How will you sell the business? Clarity regarding your motivation allows you to prepare your exit strategy properly. Think about what you are going to sell: company shares, goodwill, etc. If you have chosen to retire, you will avoid signing a deal with an earn-out clause (where part of the sale price is determined by company performance for the next one, two, or three years). Whether or not you want to remain a stakeholder in the company, you may continue to work there as an employee or consultant, remain on the board of directors, or completely separate yourself from the company. Be clear about this; it affects the sale price, the date when you can use the money from the sale, and the free time you will or will not have afterward.

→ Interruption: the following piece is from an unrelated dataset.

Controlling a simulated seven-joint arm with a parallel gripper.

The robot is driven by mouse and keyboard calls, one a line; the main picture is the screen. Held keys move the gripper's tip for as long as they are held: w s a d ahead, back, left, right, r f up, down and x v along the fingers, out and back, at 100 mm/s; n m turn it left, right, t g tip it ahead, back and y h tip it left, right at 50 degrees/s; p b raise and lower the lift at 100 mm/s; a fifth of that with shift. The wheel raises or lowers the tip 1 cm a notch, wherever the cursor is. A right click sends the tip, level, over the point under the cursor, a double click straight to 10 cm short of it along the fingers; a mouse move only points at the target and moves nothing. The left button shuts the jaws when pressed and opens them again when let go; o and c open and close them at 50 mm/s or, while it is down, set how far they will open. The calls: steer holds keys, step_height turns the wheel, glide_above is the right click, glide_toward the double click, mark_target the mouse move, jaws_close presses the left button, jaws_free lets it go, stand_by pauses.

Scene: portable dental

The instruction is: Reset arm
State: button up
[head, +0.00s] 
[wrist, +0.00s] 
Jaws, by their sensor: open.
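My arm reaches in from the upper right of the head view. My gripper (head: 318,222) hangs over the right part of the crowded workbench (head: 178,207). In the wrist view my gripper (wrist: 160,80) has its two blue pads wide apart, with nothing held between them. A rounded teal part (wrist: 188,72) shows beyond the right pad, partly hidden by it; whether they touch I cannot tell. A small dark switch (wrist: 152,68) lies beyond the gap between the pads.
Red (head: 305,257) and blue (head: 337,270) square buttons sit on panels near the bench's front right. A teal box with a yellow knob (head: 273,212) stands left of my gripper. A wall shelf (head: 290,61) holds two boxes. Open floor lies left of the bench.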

When will you sell the business? On average, it takes six to nine months to find a buyer and conclude the sale after the business has been optimized and prepared to sell. Negotiation of the sales contract may add more time to the transition period. Knowing the schedule of events enables you to know when you will be free from your obligations to the company and receive an inflow of income. This knowledge makes it possible to set up a transition program for the weeks or months following the transfer to put your finances in order, plan a trip, or do something else.
Whether you’re retiring or moving on to other challenges, selling your business is one of the most important decisions you will make as an entrepreneur. You’ll want to take the appropriate steps to increase the value of your business and maximize its selling price.
Your business plan represents a schedule of entrepreneurial activity for the next few years, so set milestones to achieve your end goal. Setting milestones along your exit plan makes your goals more manageable. They show the way to completion and mark your progress. Selling the business will only be completed successfully if all milestones are achieved.
Company valuation, value creation, due diligence, binding offer, negotiation, closing: there are many milestones to meet when selling a company. A successful company sale begins long before initial discussions with potential buyers and investors. Setting the right milestones has a decisive influence on future proceeds.
Have an Experienced Team
Owners of small and medium-sized businesses may shy away from the expenses incurred by involving an M&A advisor. On the other hand, executive management of large, established companies recognize the complexity of the sales process and engage expert assistance to obtain a successful exit.
Expert, professional help isn’t cheap, but an experienced partner who accompanies you through the complex processes of selling the business and succession planning dramatically enhances the probability of your success. Despite individual requirements for each unique business, we pursue uniform goals for every company sale:
- Trustworthy, reliable support and representation of interests: You need a partner representing your interests at the highest level, from discreet preparation to negotiation and ultimate implementation.
- Maximized sales price: A good team helps increase the company’s value by optimizing financing and tax structures and the business’s internal processes. As part of this management consultation, the company’s teams and your team of advisors will address the factors relevant to increasing the sale price.
- Preparation and installation of corporate successors: Recruitment of qualified executives for corporate succession ensures that the company’s satisfactory performance continues for prospective buyers.
- A successful transaction process and a satisfactory conclusion: A good team will design a promising transaction structure and accompany you through the sale conclusion.
If you want to glide through the business exit process, hire expert advisors to guide you and help you make the best decisions.
Goals, Milestones & Expert Advice
A business purchase agreement prescribes the seller’s obligations in transferring business assets to the buyer and the buyer’s payment obligations for the acquired business. Typically, the sale of a small business for cash is made by issuing appropriate receipts for the receipt of money from the company’s seller to the buyer. However, a medium or large company transaction entails a much more complicated process that proceeds through the same general phases but takes longer due to the added complexity. Goals, milestones, and expert advice help you navigate that complicated journey.